Why women won't 'put a ring on it'

THERE is one thing that keeps me perplexed in my counselling practice.

It is this: I see so many lovely, intelligent young women with good incomes, independent lives and loving relationships with friends and family. They love their partner and that love is reciprocated.

The big and distressing dilemma though, is waiting for him to pop the question. The stress of that situation begins to cast doubt on the relationship and with that women begin to label themselves as pressurising or nagging.

When I suggest that this issue of uncertain waiting surely is one that could be talked about with the man they love, their response is typically along the lines of "I don't want to be the sort of woman who says 'put a ring on it'".

So despite radical changes in marriages over 50 years and with the putative bride likely to be supporting herself and, indeed, often living together with her partner, if not their children - there is still a prevalent norm that women must wait to be asked.

And say nothing.

Proposals are trending - there's no doubt about that - just have a look at Facebook and YouTube videos which feature the question being asked whilst skydiving, swimming with dolphins and under the Arc de Triomphe. We even have an industry of proposal planners who set the scene, bring in a videographer and arrange a violinist. Men propose very beautifully with wonderful outcomes. All contributing to the fear of missing out.

But should the initiative rest on just that one person?

No matter that heterosexual weddings are far more egalitarian these days, with grooms working out how many candles might look nice and brides giving extraordinary speeches and retaining their own surnames, I am resolutely informed by the young women I see that it is not generally done for women to propose.

And attitudes do indeed seem to be increasingly trending away from the woman proposing - an Associated Press-WE TV poll in 2014 showed that young adults are more likely than their elders to consider it 'unacceptable' for a woman to do the asking.

And at liberal UC Santa Cruz University, students of both genders surveyed by psychology academic, Robnett, were overwhelmingly sure that they wanted the man in a relationship to propose marriage.

So despite social changes in gender equality, it would seem that cultural tradition in terms of gender roles or what Robnett, has termed "benevolent sexism" seem to prevail.

And let's face it, if those of marrying age typically want to be proposed to in a traditional manner - and it makes them happy - then what is the problem? In many cases, the chances are that the fundamental discussion has already taken place - and the date of proposal is the surprise element, which keeps the romance alive and exciting.

So all well and good if you and your love prefer to stay with the cultural norm of him asking the question -just make sure that the paralysis is not because he doesn't want commitment of marriage at all and wants to keep his options open.

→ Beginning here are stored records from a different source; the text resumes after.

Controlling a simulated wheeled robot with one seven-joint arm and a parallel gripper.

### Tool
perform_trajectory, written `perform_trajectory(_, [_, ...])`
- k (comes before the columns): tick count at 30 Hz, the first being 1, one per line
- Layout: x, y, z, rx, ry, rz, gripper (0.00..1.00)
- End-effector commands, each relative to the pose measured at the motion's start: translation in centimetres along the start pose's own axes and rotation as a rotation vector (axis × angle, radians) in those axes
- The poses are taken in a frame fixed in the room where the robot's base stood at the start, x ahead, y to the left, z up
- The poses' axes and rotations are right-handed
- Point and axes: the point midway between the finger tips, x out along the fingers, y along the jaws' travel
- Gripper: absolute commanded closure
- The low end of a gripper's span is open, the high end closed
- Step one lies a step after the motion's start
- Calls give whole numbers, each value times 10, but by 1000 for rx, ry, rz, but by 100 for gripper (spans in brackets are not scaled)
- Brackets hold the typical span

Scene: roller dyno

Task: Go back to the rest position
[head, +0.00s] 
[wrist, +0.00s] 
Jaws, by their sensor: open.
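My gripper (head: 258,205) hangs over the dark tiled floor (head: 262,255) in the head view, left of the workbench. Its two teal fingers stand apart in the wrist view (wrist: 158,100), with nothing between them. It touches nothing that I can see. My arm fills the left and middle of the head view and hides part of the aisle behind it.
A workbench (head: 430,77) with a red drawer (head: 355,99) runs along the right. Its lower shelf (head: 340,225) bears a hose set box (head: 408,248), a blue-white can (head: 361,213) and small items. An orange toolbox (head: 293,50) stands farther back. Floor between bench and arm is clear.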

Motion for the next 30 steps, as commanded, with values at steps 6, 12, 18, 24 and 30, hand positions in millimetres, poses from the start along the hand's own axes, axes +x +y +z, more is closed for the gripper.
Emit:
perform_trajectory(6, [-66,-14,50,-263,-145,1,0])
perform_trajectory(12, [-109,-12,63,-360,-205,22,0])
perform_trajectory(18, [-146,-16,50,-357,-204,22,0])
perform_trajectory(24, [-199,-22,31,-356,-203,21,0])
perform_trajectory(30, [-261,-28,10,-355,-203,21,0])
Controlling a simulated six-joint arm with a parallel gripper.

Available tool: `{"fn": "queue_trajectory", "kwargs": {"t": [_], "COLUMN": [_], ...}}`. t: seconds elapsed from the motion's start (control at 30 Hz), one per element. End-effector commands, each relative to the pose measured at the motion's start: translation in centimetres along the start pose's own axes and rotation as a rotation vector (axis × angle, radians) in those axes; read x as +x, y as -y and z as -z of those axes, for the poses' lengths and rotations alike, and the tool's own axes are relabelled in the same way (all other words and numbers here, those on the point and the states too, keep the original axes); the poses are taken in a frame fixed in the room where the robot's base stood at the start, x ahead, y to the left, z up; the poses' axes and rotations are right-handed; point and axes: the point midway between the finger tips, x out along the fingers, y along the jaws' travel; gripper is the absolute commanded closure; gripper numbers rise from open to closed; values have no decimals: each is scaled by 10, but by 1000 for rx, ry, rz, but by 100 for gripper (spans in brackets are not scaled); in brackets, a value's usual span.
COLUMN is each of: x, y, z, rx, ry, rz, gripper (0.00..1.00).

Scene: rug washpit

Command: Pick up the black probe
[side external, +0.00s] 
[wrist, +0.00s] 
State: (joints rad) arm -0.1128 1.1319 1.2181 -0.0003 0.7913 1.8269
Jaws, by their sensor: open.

One of my clients tells me that she and her girlfriends all agree that women are often more ready to marry before their partners are - and they worry a frank discussion about marriage could backfire and end up in a rejection. Another told me that the romance would be spoiled and she feared that her partner would feel emasculated.

But here is where I worry. If marriage means a lot to one of you and it doesn't seem to be happening - then forget the issue of gender. Have the heart to heart discussion. Waiting for a Leap year or feeling crazed as you hear of yet another engagement means that tradition is replacing flexibility. An anachronism that won't work well for your future relationship.

What is happening for your partner? Is there a fear factor operating - fueled by experiences of parental divorce, fear of joining up financially, expensive weddings, changes in identity?

Doubt felt by one person does not have to mean 'don't' - and initiating a discussion about your respective views on commitment and what that means for you both is likely to create an honesty which is liberating for you both.

By all means wait for the proposal if that feels right - but make sure that you are not cliff hanging. It is not good for either of you.

To remain mute about your feelings believing it is "unwomanly" - or worse - to name them is not being involved in "benevolent sexism".

It is oppressive and heartbreaking - you are too good for that and it is not healthy for either of you.